We acknowledge five limitations.

First, nonrepudiation binds reported numbers to an actual execution. However, it does not verify that the execution was well-designed. A poorly controlled experiment with real, verified numbers is still a poor experiment.

Second, the tamper-evidence guarantee depends on the security of the attestation service and its signing key. If an attacker compromises the service, attestations can be fabricated. This risk exists for any cryptographic protocol, and it requires careful infrastructure management, federation across multiple independent attesters, and regular key rotation.

Third, nonrepudiation requires authors to use a compliant implementation.
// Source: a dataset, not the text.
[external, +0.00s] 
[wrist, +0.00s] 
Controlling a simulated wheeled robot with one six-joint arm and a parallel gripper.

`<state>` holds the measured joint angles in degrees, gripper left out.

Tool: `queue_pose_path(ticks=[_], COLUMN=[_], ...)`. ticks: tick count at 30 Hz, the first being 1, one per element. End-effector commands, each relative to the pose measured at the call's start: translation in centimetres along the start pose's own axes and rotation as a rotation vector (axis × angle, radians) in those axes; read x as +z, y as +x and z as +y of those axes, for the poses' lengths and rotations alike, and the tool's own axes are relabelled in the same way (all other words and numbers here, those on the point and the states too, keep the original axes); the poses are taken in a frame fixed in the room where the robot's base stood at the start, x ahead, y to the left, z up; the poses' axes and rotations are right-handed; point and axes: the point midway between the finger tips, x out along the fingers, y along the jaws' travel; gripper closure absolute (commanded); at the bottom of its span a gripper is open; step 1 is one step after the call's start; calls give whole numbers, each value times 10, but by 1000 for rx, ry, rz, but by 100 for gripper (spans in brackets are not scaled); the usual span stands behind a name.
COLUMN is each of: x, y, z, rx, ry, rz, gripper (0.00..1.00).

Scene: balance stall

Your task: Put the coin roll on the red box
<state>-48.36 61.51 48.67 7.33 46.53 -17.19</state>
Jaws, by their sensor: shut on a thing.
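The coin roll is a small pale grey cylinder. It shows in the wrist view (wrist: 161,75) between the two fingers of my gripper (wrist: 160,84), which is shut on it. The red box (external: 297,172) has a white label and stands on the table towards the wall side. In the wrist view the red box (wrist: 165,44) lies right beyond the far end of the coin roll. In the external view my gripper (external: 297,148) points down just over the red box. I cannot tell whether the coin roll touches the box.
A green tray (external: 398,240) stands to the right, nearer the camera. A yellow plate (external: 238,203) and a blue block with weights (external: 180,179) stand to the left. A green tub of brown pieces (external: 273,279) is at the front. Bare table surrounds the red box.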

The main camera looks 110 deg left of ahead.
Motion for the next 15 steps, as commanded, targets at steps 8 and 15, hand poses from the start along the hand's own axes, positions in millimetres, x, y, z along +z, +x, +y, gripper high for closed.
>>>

If an author refuses, no attestation is generated. As a result, the protocol works only when conferences make compliance mandatory or strongly encouraged.

Fourth, a software-only observer does not defeat OS-level or hardware-level adversaries (Section[5](https://arxiv.org/html/2605.08586#S5 "5 Threat Models ‣ Computer Science Conferences Should Require Nonrepudiable Experimental Results")). Hardware-backed attestation may be the path forward for high-assurance submissions.

Fifth, production deployment at conference scale requires institutional infrastructure: persistent session storage, rate limiting, key rotation, and auditing. These are operational requirements, not protocol limitations.